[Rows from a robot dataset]
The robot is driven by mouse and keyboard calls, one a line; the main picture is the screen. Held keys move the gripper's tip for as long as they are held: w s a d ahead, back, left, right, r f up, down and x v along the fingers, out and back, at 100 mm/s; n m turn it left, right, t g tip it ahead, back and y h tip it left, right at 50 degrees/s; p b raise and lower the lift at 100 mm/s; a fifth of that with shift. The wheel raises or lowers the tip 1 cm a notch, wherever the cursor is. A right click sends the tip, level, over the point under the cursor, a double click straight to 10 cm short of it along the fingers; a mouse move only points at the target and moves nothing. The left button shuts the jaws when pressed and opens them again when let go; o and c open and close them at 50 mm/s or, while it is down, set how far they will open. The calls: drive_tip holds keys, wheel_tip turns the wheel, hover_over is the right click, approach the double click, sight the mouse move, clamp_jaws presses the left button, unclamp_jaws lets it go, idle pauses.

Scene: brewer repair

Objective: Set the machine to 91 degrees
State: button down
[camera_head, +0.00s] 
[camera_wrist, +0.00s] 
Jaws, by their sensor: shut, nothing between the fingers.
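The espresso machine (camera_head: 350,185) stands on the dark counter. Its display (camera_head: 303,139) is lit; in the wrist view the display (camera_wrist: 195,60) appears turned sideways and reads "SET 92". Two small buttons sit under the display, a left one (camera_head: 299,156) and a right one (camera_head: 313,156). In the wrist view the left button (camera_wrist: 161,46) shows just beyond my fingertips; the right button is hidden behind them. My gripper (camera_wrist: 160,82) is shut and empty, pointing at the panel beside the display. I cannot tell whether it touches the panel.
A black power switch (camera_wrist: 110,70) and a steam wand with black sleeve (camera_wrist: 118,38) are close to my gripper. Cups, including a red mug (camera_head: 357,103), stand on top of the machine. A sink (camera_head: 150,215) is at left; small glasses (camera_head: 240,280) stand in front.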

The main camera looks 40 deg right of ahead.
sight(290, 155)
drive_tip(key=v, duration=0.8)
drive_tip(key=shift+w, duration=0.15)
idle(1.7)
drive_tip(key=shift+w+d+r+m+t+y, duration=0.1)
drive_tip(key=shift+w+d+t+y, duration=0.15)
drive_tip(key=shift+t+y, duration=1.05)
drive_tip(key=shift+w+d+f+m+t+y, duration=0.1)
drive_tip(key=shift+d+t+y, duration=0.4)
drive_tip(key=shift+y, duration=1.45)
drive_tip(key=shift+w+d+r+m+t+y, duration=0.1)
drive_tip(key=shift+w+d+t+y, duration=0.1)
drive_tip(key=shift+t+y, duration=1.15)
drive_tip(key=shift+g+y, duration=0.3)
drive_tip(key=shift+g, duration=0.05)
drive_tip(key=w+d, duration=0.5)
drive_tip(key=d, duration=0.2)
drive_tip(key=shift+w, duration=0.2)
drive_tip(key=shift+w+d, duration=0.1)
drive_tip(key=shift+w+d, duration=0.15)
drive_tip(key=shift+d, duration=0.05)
...
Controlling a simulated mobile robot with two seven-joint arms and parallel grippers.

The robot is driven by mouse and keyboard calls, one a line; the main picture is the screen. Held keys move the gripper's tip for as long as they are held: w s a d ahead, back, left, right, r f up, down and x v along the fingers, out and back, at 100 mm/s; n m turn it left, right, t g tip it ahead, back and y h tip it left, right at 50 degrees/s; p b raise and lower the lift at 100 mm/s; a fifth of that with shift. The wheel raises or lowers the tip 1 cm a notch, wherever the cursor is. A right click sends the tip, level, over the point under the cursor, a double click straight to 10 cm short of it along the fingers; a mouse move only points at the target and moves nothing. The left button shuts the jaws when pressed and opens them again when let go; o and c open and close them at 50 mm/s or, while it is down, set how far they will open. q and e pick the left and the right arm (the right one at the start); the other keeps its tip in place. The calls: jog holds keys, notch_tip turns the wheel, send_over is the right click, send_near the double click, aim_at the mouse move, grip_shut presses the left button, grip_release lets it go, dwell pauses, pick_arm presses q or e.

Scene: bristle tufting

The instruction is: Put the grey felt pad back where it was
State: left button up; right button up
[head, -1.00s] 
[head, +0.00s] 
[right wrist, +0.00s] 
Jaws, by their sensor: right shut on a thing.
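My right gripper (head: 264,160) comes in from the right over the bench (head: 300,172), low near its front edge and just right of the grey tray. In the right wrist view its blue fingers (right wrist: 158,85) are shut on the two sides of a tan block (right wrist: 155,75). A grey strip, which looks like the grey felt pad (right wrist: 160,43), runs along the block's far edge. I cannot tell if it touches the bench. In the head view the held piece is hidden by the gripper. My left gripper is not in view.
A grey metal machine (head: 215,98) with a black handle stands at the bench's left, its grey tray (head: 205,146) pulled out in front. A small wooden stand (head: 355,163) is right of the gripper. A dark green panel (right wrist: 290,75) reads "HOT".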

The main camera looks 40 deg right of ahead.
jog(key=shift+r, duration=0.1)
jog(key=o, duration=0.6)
* * *
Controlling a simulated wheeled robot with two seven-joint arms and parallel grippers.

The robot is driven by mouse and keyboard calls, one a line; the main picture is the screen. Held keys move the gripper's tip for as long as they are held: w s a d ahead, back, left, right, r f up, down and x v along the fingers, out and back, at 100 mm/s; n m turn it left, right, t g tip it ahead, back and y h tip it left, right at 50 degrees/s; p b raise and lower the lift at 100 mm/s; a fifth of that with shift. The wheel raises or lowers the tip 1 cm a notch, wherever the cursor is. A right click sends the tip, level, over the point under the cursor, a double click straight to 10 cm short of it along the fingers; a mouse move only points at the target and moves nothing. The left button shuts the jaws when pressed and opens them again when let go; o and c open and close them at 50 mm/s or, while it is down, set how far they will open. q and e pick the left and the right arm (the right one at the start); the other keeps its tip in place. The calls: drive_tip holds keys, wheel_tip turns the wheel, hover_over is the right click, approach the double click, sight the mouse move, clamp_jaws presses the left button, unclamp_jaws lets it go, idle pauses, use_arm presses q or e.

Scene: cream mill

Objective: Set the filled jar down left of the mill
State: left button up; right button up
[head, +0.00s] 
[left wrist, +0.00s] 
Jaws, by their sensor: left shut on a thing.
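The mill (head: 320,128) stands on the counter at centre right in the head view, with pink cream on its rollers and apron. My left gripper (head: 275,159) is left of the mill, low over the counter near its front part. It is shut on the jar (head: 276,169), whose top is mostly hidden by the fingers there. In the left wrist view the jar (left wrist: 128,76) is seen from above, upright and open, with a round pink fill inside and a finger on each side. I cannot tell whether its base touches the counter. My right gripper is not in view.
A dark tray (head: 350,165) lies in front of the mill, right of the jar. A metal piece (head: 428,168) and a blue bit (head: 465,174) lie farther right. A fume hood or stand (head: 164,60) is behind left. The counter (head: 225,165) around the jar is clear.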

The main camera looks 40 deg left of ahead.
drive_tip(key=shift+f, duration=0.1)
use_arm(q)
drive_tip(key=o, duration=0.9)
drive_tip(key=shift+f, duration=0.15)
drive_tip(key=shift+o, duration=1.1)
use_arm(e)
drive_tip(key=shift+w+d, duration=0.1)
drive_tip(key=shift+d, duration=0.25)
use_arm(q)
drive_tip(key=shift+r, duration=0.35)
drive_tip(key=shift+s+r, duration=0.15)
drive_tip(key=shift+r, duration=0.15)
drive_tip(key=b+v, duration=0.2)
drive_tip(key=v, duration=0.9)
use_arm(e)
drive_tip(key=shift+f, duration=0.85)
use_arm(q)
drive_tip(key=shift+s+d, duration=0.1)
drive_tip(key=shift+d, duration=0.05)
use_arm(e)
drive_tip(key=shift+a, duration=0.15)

Given exercise ->
In the listing above, find the line containing "go, idle pauses." and the line containing "[camera_wrist, +0.00s]". Output them and every line between, exactly, and nothing else.

Response ->
The robot is driven by mouse and keyboard calls, one a line; the main picture is the screen. Held keys move the gripper's tip for as long as they are held: w s a d ahead, back, left, right, r f up, down and x v along the fingers, out and back, at 100 mm/s; n m turn it left, right, t g tip it ahead, back and y h tip it left, right at 50 degrees/s; p b raise and lower the lift at 100 mm/s; a fifth of that with shift. The wheel raises or lowers the tip 1 cm a notch, wherever the cursor is. A right click sends the tip, level, over the point under the cursor, a double click straight to 10 cm short of it along the fingers; a mouse move only points at the target and moves nothing. The left button shuts the jaws when pressed and opens them again when let go; o and c open and close them at 50 mm/s or, while it is down, set how far they will open. The calls: drive_tip holds keys, wheel_tip turns the wheel, hover_over is the right click, approach the double click, sight the mouse move, clamp_jaws presses the left button, unclamp_jaws lets it go, idle pauses.

Scene: brewer repair

Objective: Set the machine to 91 degrees
State: button down
[camera_head, +0.00s] 
[camera_wrist, +0.00s] 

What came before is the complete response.